Embora seja um representante dos credores, o Agente de Garantias também tem a possibilidade de manter contratos com o devedor para pesquisar ofertas de crédito mais vantajosas entre diversos fornecedores, auxiliar nos procedimentos de formalização e intermediar a resolução de questões relativas aos contratos de operações de crédito e de garantias reais, desde que não contrarie disposições legais.
A nova legislação, portanto, indica que o Agente de Garantia está autorizado a realizar o registro do ônus sobre o bem, administrar os bens e efetuar a execução da garantia, inclusive por meio de execução extrajudicial, quando permitido pela legislação específica aplicável à modalidade de garantia.

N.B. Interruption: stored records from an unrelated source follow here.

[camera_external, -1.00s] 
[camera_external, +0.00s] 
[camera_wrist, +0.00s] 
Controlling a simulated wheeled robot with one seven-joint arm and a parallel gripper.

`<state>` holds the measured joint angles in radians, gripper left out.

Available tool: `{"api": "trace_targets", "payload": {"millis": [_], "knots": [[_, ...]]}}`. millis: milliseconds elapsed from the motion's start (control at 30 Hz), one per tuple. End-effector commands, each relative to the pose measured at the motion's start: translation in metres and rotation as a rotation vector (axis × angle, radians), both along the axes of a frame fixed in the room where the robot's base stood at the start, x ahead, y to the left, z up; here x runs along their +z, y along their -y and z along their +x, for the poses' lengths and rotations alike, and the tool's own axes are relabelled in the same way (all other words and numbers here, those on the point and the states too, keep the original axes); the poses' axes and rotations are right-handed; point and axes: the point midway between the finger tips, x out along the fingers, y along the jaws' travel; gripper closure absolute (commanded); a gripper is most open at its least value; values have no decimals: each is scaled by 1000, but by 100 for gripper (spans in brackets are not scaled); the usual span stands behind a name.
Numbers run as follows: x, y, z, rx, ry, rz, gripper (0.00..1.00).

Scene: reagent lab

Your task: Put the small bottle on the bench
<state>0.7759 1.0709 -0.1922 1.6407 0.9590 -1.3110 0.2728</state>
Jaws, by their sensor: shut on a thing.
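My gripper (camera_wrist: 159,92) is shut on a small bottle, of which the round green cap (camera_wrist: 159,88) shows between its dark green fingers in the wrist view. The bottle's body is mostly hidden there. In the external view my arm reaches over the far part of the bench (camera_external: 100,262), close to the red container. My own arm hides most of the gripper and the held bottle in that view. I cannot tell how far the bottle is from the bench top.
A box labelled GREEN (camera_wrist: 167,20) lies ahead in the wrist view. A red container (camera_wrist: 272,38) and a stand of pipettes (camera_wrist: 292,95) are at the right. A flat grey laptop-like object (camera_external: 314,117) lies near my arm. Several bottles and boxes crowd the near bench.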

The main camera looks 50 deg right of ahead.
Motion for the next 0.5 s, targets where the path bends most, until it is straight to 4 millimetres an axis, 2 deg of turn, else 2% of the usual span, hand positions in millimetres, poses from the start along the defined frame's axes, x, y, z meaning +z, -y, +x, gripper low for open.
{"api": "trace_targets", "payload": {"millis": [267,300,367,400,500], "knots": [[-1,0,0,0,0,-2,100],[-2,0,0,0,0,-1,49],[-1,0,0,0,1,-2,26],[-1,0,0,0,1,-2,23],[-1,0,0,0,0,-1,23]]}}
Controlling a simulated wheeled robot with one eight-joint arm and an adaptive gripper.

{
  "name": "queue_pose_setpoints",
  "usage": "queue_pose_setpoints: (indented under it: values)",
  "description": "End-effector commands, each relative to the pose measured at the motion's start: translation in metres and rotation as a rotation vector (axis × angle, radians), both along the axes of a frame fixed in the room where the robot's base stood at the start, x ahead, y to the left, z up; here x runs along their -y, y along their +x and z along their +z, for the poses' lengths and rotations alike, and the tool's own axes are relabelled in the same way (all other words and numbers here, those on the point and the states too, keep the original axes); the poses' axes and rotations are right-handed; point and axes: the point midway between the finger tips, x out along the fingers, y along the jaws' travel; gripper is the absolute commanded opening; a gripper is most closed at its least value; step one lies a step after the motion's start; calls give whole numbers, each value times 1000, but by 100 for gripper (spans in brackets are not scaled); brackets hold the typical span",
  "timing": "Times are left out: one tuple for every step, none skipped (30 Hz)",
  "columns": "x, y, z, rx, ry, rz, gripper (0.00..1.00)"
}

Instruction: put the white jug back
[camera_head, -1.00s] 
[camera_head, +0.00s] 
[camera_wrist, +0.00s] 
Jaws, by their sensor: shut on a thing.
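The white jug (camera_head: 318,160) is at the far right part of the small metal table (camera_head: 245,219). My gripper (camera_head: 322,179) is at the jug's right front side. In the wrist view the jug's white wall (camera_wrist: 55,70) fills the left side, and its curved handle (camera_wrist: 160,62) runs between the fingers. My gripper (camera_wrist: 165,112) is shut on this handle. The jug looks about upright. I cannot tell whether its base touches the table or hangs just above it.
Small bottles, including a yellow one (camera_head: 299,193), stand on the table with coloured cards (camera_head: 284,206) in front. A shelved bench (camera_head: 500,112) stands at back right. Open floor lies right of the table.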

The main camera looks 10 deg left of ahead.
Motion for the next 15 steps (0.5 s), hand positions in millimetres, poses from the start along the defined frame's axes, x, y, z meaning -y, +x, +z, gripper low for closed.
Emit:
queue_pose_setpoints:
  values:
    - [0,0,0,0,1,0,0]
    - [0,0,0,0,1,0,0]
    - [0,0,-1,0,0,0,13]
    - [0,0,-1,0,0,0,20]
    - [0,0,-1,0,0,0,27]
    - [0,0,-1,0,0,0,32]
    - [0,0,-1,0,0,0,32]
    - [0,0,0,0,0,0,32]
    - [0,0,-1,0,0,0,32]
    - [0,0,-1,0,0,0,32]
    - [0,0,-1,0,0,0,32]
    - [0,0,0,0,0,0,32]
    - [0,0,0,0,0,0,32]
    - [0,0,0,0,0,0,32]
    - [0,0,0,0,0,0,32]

Finalmente, dado o caráter das funções desempenhadas pelo Agente de Garantias, cabe aos credores um monitoramento rigoroso dos procedimentos adotados para a execução das garantias, recebimento e, sobretudo, distribuição dos valores obtidos. Contudo, a inovação legislativa estabelecida proporciona maior previsibilidade e clareza quanto às responsabilidades e limites desses Agentes.
4. Conclusão
Embora a figura do Agente de Garantias não seja uma novidade no âmbito jurídico, ela passou a ser devidamente regulamentada e incorporada ao ordenamento legal pátrio com a introdução do artigo 853-A ao Código Civil, pelo Marco Legal das Garantias.
Dessa forma, foi estipulado que qualquer forma de garantia pode ser instituída, registrada, administrada e executada, inclusive por meio de procedimentos extrajudiciais quando aplicável, mediante a designação de um Agente de Garantia pelos credores.
Constatamos, adicionalmente, que esse Agente atua em nome próprio, mas em benefício dos credores, inclusive em procedimentos judiciais relacionados a disputas acerca da existência, validade ou eficácia da garantia. Em situações de execução da garantia pelo Agente, os recursos provenientes da realização dos bens dados em garantia constituem um patrimônio separado do Agente por um período de até 180 dias, devendo ser distribuídos aos credores, no prazo de até 10 dias úteis, após a recepção pelo Agente.
Portanto, percebe-se que a legislação busca proativamente evitar problemas e proporcionar previsibilidade no desenrolar das operações de crédito, com o intuito de reduzir os custos das transações financeiras e facilitar o acesso ao crédito.